§ **DIRECTIONS**
Word for word, give the material below again, minus any images.

___ DATA ___

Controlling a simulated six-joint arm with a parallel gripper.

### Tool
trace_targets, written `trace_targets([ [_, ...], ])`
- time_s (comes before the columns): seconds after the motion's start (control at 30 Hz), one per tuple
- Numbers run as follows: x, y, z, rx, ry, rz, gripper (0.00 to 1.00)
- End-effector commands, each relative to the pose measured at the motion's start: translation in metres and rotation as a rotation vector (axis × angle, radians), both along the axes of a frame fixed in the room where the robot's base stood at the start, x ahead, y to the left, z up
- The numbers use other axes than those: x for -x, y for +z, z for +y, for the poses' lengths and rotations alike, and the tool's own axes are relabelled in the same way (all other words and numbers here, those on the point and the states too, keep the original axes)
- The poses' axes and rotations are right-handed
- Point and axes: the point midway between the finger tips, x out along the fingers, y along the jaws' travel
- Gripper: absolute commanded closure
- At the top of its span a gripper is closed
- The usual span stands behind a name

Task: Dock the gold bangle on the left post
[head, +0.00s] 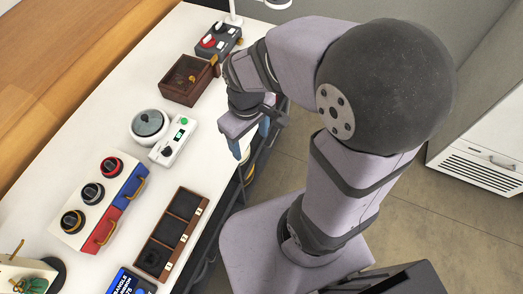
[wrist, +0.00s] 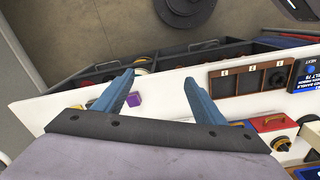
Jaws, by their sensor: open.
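I cannot pick out the gold bangle for certain. Small gold-coloured items (head: 192,78) lie in the wooden box (head: 172,96) at the back of the table in the head view, too small to identify. A thin gold upright (head: 18,247) stands at the lower left edge; I cannot tell whether it is the left post. My gripper (head: 243,148) is over the table's right edge, pointing down. In the wrist view my gripper (wrist: 160,92) has its blue fingers wide apart with nothing held. A purple block (wrist: 133,99) lies on the white table beyond, between the fingers in the picture.
A white block with three dark knobs (head: 92,192), a round lidded pot (head: 149,125), a white control box (head: 174,142) and a three-compartment wooden tray (head: 154,237) stand on the white table. A dark rack (wrist: 105,72) runs along its edge. A display (head: 130,283) is at the front.

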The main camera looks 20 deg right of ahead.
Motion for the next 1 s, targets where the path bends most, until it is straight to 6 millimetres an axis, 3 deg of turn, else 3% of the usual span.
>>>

___

§ **SOLUTION BELOW**
Controlling a simulated six-joint arm with a parallel gripper.

### Tool
trace_targets, written `trace_targets([ [_, ...], ])`
- time_s (comes before the columns): seconds after the motion's start (control at 30 Hz), one per tuple
- Numbers run as follows: x, y, z, rx, ry, rz, gripper (0.00 to 1.00)
- End-effector commands, each relative to the pose measured at the motion's start: translation in metres and rotation as a rotation vector (axis × angle, radians), both along the axes of a frame fixed in the room where the robot's base stood at the start, x ahead, y to the left, z up
- The numbers use other axes than those: x for -x, y for +z, z for +y, for the poses' lengths and rotations alike, and the tool's own axes are relabelled in the same way (all other words and numbers here, those on the point and the states too, keep the original axes)
- The poses' axes and rotations are right-handed
- Point and axes: the point midway between the finger tips, x out along the fingers, y along the jaws' travel
- Gripper: absolute commanded closure
- At the top of its span a gripper is closed
- The usual span stands behind a name

Task: Dock the gold bangle on the left post
[head, +0.00s] 
[wrist, +0.00s] 
Jaws, by their sensor: open.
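I cannot pick out the gold bangle for certain. Small gold-coloured items (head: 192,78) lie in the wooden box (head: 172,96) at the back of the table in the head view, too small to identify. A thin gold upright (head: 18,247) stands at the lower left edge; I cannot tell whether it is the left post. My gripper (head: 243,148) is over the table's right edge, pointing down. In the wrist view my gripper (wrist: 160,92) has its blue fingers wide apart with nothing held. A purple block (wrist: 133,99) lies on the white table beyond, between the fingers in the picture.
A white block with three dark knobs (head: 92,192), a round lidded pot (head: 149,125), a white control box (head: 174,142) and a three-compartment wooden tray (head: 154,237) stand on the white table. A dark rack (wrist: 105,72) runs along its edge. A display (head: 130,283) is at the front.

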The main camera looks 20 deg right of ahead.
Motion for the next 1 s, targets where the path bends most, until it is straight to 6 millimetres an axis, 3 deg of turn, else 3% of the usual span.
>>>

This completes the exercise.